Before hemming jeans you should first decide by how much you want to turn up the hem. Try on your jeans with the shoes that you will most likely be wearing with them. Fold up the hem to the outside of your jeans to the length that you like to wear them. Put a few pins in each leg to hold the hem in place and carefully take off your jeans.
See more info about French seams!
As with any hemming or altering, measure first, pin up, and try on— a few times if needed. Doing this always takes less time than having to take out what you have just sewn. If you will be wearing heels with this specific pair of jeans, you might want the jeans a little longer. The jeans should fall 1 – 1½ inches above the floor at your heel.
Adapted from Alterations - 200 Questions Answered on Everything From Mending to Makeovers by Nan L. Ides, published by Barron's Educational Series.
Pin all the way around the leg. Measure the hem you have just turned and then divide that number in half.
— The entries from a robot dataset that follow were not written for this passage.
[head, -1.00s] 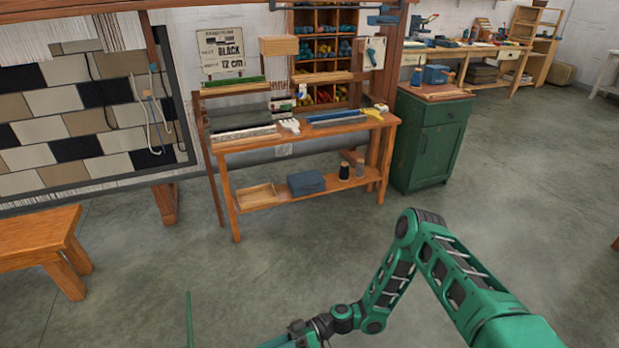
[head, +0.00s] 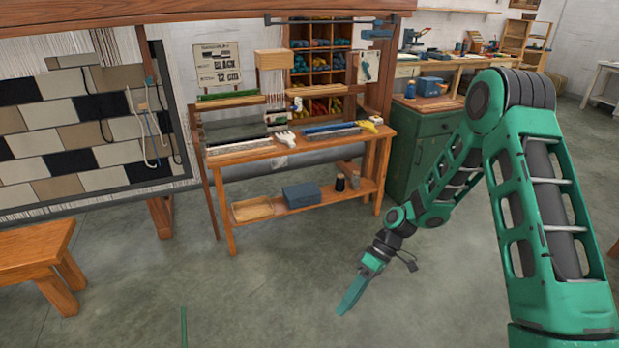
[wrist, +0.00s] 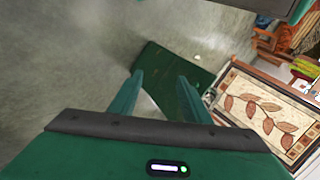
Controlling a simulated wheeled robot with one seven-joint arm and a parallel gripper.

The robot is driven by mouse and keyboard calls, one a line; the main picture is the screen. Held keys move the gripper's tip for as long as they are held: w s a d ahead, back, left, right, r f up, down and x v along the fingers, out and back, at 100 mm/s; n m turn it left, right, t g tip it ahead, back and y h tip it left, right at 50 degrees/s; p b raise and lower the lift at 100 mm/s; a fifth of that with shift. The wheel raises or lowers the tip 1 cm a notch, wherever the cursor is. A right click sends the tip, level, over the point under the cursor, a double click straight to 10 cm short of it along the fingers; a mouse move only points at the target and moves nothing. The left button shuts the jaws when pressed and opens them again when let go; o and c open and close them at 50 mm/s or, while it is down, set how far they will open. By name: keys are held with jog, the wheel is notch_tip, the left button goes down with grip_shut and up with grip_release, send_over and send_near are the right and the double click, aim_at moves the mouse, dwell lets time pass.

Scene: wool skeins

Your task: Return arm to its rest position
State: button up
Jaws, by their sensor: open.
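My green arm reaches in from the right of the head view, its elbow raised in front of the green cabinet. My gripper (head: 352,293) points down and to the left over the bare concrete floor, in front of the wooden workbench (head: 290,148) and apart from it. In the wrist view, the two green fingers of my gripper (wrist: 160,88) stand apart with nothing between them.
The green cabinet (head: 412,160) stands behind my arm, right of the workbench. A wooden bench (head: 35,250) is at the left. A patterned leaf panel (wrist: 268,115) shows in the wrist view. The floor around my gripper is clear.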

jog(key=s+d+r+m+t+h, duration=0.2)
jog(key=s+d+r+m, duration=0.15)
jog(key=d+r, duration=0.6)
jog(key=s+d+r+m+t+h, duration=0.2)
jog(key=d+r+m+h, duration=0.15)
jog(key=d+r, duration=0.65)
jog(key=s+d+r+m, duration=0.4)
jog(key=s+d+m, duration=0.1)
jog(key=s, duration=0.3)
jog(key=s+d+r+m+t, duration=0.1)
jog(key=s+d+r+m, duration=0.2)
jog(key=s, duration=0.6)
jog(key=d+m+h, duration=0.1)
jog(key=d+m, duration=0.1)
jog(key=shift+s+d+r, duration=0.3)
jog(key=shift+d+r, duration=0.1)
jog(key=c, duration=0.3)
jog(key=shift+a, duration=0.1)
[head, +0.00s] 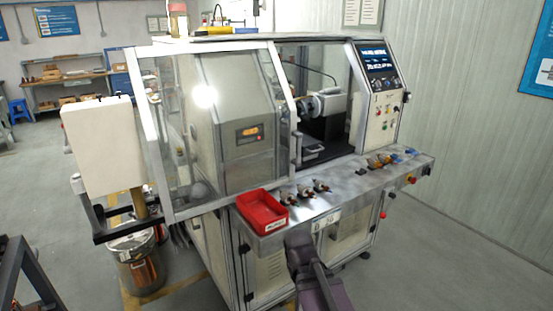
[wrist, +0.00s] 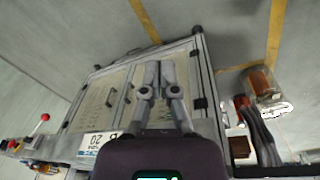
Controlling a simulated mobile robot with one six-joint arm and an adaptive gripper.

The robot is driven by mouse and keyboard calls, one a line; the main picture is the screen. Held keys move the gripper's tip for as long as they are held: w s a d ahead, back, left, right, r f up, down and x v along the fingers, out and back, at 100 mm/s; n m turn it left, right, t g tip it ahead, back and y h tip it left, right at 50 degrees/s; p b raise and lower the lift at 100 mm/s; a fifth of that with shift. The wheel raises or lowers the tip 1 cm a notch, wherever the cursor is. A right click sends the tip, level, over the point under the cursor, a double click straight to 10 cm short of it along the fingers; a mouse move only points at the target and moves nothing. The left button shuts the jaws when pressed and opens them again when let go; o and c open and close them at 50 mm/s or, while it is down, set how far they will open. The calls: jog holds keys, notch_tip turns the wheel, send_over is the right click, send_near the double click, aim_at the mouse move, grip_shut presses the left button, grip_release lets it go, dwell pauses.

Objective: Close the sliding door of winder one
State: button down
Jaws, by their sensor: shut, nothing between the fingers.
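The winder (head: 225,150) stands in the middle of the head view. Its sliding door (head: 279,85) has a light frame and a clear pane and sits toward the left. An upright handle (head: 298,150) is on its right edge. Right of that edge the front is open, showing the spindle (head: 318,104) inside. My gripper (head: 297,236) is low in front of the machine, below the front shelf and apart from the door handle. In the wrist view my gripper (wrist: 158,66) has its fingers together, empty, before the lower cabinet (wrist: 118,92). The door handle is not seen there.
The front shelf (head: 345,176) juts out below the door, with a red bin (head: 262,211) and several small parts on it. A control panel (head: 378,85) stands right of the opening. A white box (head: 102,145) and a copper wire drum (head: 140,265) are at the left. Floor at right is clear.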

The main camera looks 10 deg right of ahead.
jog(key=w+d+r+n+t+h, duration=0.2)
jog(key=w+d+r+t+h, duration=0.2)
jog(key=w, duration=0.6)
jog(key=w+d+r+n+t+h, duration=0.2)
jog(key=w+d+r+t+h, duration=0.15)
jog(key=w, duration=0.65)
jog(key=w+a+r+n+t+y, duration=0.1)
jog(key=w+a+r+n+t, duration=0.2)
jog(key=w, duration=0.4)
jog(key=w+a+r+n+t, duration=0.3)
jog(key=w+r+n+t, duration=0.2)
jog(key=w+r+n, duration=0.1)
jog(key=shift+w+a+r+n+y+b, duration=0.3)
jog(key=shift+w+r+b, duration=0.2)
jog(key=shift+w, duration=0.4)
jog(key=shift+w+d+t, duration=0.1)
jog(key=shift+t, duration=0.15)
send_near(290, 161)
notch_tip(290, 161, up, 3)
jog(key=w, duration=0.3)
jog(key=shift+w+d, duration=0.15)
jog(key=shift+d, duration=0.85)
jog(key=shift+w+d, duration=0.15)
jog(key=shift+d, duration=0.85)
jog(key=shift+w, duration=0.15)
For the purposes of this explanation, let’s imagine the jeans need to be turned up 3 inches; 1½ inches is, therefore, the measurement to use. The reason you cut the measurement in half is because you will be folding up the hem in half and actually hemming the full 3 inches.
Unpin the turned-up hem and then adjust it until it measures 1½ inches from the edge of the original
hem to the fold; pin. Use a zipper foot for your sewing machine if you have it—this allows you to stitch close to the original hem. If not, adjust the sewing-machine needle as far to the left as is possible. Make sure that you are using an appropriate foot—if you do not, the needle will come down on the foot itself and break. Stitch all the way around the leg bottom, stitching close to the edge of the original hem and being careful not to sew the leg opening together.
Try the jeans on again to make sure you are happy with the length. Turn them right side out and tuck the hemmed area upward. The stitching line around the new hem will form a seam on the right side directly above the original hem’s stitching; it will be virtually invisible. Press the new hem flat.
To keep the French hem from showing you can trim and leave raw edge as is, ironing it up or down after each washing. Alternatively, use some fusible hemming tape and fuse the hem upward on the inside.